**OBJECTIVE**
Please return nothing but the lines between the line holding "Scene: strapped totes" and the line holding "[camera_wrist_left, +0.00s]", both ends included, without the pictures.
:::
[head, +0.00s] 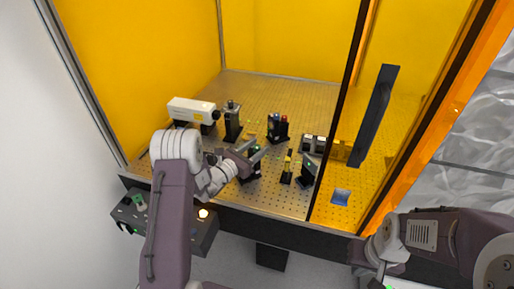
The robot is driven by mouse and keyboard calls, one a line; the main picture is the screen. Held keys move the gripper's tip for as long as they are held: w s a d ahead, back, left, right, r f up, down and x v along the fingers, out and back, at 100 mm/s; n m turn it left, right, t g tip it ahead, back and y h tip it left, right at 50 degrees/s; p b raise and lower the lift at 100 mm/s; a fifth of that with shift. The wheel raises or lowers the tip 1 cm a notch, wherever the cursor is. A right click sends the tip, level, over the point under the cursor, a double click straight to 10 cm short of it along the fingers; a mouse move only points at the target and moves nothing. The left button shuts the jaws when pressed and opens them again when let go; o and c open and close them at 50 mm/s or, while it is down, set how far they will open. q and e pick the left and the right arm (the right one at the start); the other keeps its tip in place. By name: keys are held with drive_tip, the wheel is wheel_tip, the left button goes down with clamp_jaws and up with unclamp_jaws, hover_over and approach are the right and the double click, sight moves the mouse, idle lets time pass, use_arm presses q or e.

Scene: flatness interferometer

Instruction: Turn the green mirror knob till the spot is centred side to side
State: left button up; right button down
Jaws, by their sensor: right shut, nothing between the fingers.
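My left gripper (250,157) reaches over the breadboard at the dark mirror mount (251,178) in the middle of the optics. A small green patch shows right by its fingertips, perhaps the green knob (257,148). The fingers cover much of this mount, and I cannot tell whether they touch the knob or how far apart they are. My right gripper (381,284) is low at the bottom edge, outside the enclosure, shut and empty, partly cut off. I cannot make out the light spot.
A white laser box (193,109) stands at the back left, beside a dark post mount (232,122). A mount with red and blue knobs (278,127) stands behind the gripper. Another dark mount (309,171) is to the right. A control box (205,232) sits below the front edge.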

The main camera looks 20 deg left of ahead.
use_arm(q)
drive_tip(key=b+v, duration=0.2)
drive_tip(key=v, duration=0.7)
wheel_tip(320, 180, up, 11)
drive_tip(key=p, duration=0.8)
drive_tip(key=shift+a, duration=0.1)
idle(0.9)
:::
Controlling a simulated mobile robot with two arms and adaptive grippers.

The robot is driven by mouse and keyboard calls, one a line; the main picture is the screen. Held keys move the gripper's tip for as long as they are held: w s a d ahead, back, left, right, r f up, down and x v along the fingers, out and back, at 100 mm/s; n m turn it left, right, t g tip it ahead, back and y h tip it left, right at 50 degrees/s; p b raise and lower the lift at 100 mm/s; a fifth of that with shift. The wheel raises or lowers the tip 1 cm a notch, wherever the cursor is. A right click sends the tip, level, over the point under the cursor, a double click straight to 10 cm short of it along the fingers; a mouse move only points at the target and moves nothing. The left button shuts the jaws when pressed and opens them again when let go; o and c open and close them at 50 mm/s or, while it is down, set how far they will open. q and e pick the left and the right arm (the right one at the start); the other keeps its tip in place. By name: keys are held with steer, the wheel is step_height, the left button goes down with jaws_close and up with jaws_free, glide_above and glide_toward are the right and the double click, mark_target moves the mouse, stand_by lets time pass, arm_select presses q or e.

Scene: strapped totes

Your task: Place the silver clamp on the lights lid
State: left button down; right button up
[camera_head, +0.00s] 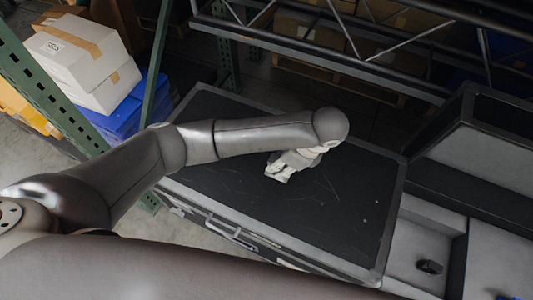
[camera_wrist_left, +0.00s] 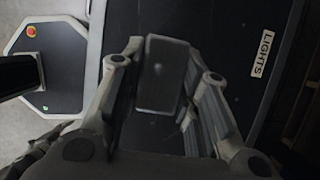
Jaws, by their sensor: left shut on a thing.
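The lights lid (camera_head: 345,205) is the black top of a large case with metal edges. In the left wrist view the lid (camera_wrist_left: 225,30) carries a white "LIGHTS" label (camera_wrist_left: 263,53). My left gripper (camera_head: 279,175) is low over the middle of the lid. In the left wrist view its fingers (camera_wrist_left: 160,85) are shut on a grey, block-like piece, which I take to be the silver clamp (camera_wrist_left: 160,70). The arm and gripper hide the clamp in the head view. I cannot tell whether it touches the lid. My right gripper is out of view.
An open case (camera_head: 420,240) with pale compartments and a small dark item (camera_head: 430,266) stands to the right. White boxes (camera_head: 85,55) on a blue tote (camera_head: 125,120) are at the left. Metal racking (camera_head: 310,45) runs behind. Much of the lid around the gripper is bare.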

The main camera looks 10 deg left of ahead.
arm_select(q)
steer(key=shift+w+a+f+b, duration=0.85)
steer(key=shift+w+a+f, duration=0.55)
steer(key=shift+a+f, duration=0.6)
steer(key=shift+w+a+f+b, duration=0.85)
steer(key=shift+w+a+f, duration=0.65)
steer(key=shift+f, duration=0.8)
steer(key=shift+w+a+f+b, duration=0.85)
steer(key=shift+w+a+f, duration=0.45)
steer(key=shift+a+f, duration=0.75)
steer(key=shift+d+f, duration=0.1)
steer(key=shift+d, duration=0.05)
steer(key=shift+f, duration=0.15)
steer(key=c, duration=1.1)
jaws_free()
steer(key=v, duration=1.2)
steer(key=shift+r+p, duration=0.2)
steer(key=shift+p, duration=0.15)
:::
**SOLUTION**
Scene: strapped totes

Your task: Place the silver clamp on the lights lid
State: left button down; right button up
[camera_head, +0.00s] 
[camera_wrist_left, +0.00s] 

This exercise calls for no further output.